INSTRUCTIONS TO FOLLOW
Extract the whole listing as it stands. Do not include the pictures.

INFORMATION PROVIDED
════════════════════

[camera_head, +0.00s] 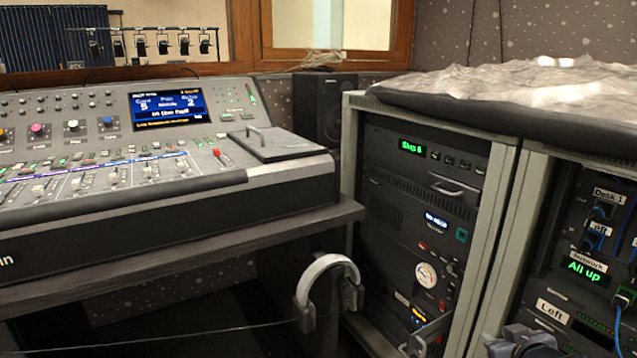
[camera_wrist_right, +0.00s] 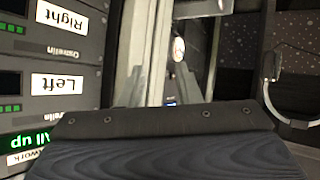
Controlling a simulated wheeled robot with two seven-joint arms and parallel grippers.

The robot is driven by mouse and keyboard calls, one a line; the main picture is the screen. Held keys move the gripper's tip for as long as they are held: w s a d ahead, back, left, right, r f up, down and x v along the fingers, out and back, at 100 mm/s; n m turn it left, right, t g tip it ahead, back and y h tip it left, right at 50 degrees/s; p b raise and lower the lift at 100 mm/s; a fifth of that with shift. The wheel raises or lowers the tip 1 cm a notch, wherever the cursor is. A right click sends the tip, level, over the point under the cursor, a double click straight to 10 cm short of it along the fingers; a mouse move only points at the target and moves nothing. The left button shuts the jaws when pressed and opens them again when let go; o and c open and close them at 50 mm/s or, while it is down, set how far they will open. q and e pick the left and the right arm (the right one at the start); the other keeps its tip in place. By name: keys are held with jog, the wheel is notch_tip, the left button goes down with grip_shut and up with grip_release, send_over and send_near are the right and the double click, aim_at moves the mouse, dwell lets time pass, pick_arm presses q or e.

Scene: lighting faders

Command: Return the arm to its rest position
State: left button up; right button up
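My right gripper (camera_head: 520,343) shows only in part at the bottom edge of the head view, in front of the right rack. No object is seen in the gripper. My left gripper is in neither view.
A lighting desk (camera_head: 130,215) with a lit screen stands at left. Headphones (camera_head: 330,262) hang at its table's edge (camera_head: 200,250). Equipment racks (camera_head: 505,170) stand close at right, with a panel labelled Left (camera_wrist_right: 57,84) near the wrist. A speaker (camera_head: 323,108) stands behind.

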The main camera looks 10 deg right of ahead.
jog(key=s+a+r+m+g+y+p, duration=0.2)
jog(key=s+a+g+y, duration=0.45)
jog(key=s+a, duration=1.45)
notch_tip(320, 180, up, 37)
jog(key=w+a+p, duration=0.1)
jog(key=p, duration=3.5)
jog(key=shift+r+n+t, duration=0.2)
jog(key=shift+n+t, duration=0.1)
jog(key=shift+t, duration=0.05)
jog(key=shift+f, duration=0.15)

════════════════════

SOLUTION FOR THIS EXERCISE
[camera_head, +0.00s] 
[camera_wrist_right, +0.00s] 
Controlling a simulated wheeled robot with two seven-joint arms and parallel grippers.

The robot is driven by mouse and keyboard calls, one a line; the main picture is the screen. Held keys move the gripper's tip for as long as they are held: w s a d ahead, back, left, right, r f up, down and x v along the fingers, out and back, at 100 mm/s; n m turn it left, right, t g tip it ahead, back and y h tip it left, right at 50 degrees/s; p b raise and lower the lift at 100 mm/s; a fifth of that with shift. The wheel raises or lowers the tip 1 cm a notch, wherever the cursor is. A right click sends the tip, level, over the point under the cursor, a double click straight to 10 cm short of it along the fingers; a mouse move only points at the target and moves nothing. The left button shuts the jaws when pressed and opens them again when let go; o and c open and close them at 50 mm/s or, while it is down, set how far they will open. q and e pick the left and the right arm (the right one at the start); the other keeps its tip in place. By name: keys are held with jog, the wheel is notch_tip, the left button goes down with grip_shut and up with grip_release, send_over and send_near are the right and the double click, aim_at moves the mouse, dwell lets time pass, pick_arm presses q or e.

Scene: lighting faders

Command: Return the arm to its rest position
State: left button up; right button up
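My right gripper (camera_head: 520,343) shows only in part at the bottom edge of the head view, in front of the right rack. No object is seen in the gripper. My left gripper is in neither view.
A lighting desk (camera_head: 130,215) with a lit screen stands at left. Headphones (camera_head: 330,262) hang at its table's edge (camera_head: 200,250). Equipment racks (camera_head: 505,170) stand close at right, with a panel labelled Left (camera_wrist_right: 57,84) near the wrist. A speaker (camera_head: 323,108) stands behind.

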The main camera looks 10 deg right of ahead.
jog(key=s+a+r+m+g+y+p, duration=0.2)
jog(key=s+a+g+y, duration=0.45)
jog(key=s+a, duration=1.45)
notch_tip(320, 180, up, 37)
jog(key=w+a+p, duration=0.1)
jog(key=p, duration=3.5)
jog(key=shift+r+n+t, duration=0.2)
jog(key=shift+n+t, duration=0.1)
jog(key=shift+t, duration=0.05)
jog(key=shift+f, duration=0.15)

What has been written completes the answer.